Michael Reschke steht in der Kritik, weil die VfB-Neuzugänge vom vergangenen Sommer noch nicht alle überzeugt haben. Verunsichern lassen will sich der Sportvorstand aber nicht.

StuttgartVor dem Start der Rückrunde des VfB an diesem Samstag (15.30 Uhr) gegen Mainz räumt der VfB-Sportvorstand Michael Reschke eigene Fehler ein. „Wenn wir alles richtig gemacht hätten“, sagt der 61-Jährige, „dann hätten wir mehr Punkte.“

Herr Reschke, Sie haben auf dem Wintertransfermarkt Alexander Esswein und Steven Zuber verpflichtet. Dazu kommt Innenverteidiger Ozan Kabak als Ersatz für Benjamin Pavard und als Vorgriff auf die nächste Saison. Ist dies für Sie eine zufriedenstellende Ausbeute angesichts der prekären Lage des VfB mit Relegationsplatz 16?
Alle Neuzugänge werden uns weiterhelfen. Wir wollten auf den Außenbahnen Schwung, Tempo und Mentalität – diese Komponenten bringen Alex Esswein und Steven Zuber mit. Ozan Kabak wird unsere Defensive verstärken. Dazu haben wir eine Menge Potenzial durch Spieler, die von Verletzungen zurückkommen. Bis auf den verletzten Benjamin Pavard stehen uns aktuell alle Spieler zur Verfügung. Das ist eine wesentlich bessere Situation als über weite Strecken der Hinrunde.

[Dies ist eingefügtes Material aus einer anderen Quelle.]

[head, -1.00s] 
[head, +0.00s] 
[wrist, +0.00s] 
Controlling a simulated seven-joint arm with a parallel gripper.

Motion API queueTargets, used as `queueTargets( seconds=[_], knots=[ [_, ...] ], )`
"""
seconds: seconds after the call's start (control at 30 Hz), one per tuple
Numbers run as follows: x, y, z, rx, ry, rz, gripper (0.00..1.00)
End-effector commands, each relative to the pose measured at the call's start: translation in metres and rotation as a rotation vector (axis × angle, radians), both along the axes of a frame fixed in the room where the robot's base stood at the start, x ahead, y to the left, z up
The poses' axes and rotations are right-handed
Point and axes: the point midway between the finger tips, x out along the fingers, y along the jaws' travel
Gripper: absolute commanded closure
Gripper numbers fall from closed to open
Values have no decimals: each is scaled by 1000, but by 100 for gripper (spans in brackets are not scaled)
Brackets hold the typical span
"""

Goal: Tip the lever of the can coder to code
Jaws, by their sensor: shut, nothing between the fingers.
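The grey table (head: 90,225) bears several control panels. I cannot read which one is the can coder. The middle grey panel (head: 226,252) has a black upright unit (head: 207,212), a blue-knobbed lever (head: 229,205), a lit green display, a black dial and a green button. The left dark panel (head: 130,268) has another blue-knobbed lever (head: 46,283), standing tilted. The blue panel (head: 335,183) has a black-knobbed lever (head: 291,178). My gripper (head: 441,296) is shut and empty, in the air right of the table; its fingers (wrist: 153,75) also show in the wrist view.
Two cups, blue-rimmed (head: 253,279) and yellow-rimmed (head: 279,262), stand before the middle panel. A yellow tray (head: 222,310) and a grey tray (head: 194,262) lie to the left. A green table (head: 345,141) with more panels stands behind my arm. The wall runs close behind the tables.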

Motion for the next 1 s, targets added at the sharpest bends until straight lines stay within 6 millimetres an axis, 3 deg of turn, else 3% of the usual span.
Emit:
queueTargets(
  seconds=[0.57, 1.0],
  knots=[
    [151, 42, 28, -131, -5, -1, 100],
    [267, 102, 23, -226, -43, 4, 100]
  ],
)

Der VfB hat bislang nur zwölf Treffer erzielt, ging in zehn Partien vorne komplett leer aus. Wer soll nun die Tore schießen? Und was ist, wenn sich Mario Gomez verletzt?
Wir setzen auf die Tore von Mario Gomez. Er wird wichtige Treffer erzielen. Durch die Verpflichtungen von Steven Zuber und Alex Esswein kann Markus Weinzierl nun zudem Anastasios Donis und Nicolas Gonzalez vermehrt auf ihren bevorzugten Positionen in der Spitze agieren lassen. Beide wollen sich beweisen. Und mit Chadrac Akolo haben wir einen weiteren Stürmer im Kader. Dass wir an Dominic Solanke vom FC Liverpool sehr interessiert waren, er aber eine andere Entscheidung getroffen hat, ist ja bekannt. Und Sie können sicher sein, wir haben den Stürmermarkt intensiv durchforstet. Aber die Überzeugungslösung, die uns sportlich weiterhilft und wirtschaftlich realisierbar ist, haben wir aktuell noch nicht gefunden.

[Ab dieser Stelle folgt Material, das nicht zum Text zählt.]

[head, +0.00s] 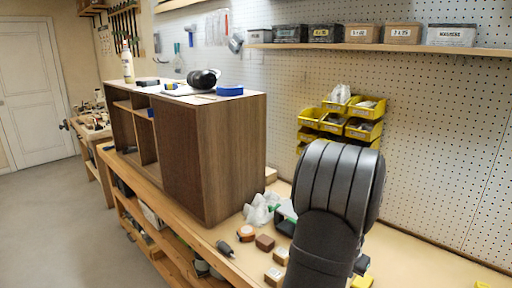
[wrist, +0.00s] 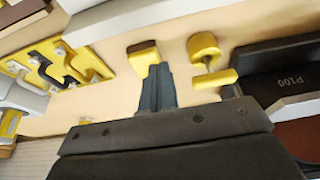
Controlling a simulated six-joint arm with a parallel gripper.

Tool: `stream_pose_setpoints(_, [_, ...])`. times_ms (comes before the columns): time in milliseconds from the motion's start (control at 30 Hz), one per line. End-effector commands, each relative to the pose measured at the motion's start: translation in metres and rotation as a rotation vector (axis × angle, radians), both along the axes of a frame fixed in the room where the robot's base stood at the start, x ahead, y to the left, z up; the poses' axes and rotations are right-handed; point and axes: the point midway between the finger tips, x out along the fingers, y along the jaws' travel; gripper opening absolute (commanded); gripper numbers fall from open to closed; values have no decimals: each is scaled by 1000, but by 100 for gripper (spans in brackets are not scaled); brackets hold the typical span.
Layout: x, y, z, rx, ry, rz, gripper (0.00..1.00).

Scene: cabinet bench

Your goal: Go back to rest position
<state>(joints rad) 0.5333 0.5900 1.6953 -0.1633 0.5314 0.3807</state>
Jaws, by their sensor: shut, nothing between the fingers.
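My gripper (wrist: 158,72) shows in the wrist view with its dark fingers together and nothing between them. Its fingertips point at the bench top, close to a small yellow-topped block (wrist: 143,52); I cannot tell whether they touch it. In the head view my arm rises at the right of the bench and its black rounded link fills the lower right. The gripper itself does not show in the head view.
A wooden cabinet (head: 215,160) stands on the bench (head: 425,255), left of my arm. Small blocks (head: 265,243) lie between them. Yellow bins (head: 365,107) hang behind. The wrist view shows a yellow clamp (wrist: 205,48) and a dark P100 block (wrist: 285,65).

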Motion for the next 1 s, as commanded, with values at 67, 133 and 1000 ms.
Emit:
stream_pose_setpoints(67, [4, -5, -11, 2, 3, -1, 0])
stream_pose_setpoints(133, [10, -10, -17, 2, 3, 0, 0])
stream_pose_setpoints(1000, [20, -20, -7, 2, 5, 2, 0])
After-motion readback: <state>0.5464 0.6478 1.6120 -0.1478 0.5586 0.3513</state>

Ins oberste Regal haben Sie bei Zuber und Esswein nicht gegriffen, obwohl es hieß, es sei Geld vorhanden.
Beide Spieler werden uns weiterhelfen. Somit haben wir für den VfB Stuttgart in das richtige Regal gegriffen.

Dennoch: Dem ein oder anderen Fan wird angesichts des Personals für die Offensive flau im Magen. Können Sie das verstehen?

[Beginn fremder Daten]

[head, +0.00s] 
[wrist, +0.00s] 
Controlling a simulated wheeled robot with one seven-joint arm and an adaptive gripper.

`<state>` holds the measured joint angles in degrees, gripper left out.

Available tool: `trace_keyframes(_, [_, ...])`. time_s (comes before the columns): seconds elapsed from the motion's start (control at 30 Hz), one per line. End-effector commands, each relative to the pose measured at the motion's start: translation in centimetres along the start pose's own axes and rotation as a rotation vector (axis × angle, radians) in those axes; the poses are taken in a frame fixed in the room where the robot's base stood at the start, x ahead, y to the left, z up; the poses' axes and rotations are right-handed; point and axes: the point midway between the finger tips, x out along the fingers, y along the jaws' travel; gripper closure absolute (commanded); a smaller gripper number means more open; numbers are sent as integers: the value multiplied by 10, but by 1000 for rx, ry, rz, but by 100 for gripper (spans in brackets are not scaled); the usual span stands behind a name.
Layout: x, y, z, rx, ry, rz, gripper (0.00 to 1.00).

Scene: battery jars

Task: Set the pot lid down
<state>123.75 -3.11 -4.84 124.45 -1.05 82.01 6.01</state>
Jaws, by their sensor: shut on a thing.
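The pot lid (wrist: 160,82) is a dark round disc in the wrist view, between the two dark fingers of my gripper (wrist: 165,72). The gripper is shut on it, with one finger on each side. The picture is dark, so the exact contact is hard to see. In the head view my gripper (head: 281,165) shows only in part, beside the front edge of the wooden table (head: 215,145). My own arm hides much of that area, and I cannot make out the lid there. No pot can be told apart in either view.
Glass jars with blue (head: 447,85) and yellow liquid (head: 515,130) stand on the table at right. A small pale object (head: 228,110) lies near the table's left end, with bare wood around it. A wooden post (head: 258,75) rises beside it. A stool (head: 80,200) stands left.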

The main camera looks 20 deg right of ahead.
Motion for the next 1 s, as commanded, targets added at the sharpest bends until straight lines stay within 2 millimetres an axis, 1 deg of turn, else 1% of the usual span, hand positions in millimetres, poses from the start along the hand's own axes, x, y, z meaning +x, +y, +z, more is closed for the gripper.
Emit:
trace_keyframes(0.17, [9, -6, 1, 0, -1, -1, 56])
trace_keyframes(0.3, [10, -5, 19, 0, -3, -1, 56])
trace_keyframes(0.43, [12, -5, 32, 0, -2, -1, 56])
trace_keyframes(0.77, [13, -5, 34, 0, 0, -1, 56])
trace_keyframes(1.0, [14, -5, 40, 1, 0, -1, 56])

Wir wissen, dass wir nicht nur auf Tore von Mario Gomez setzen können. Auch andere Spieler müssen sich in puncto Torabschluss steigern. Alle müssen Vollgas geben. Zudem darf man nicht vergessen, dass wir mit Daniel Didavi einen weiteren sehr torgefährlichen Spieler im Kader haben, der dies verletzungsbedingt bislang leider noch nicht so zeigen konnte.

Didavi ist schon sehr lange angeschlagen – und immer noch nicht topfit. Woher nehmen Sie die Hoffnung, dass es bei ihm besser wird?
Natürlich wird es noch einige Zeit dauern, bis Daniel topfit ist. Unser Teamarzt Ray Best ist zuversichtlich und sieht die gesundheitliche Tendenz bei Daniel positiv. Wir hoffen jetzt alle, dass Daniel in der Rückrunde elf, zwölf Spiele in Folge bestreiten kann.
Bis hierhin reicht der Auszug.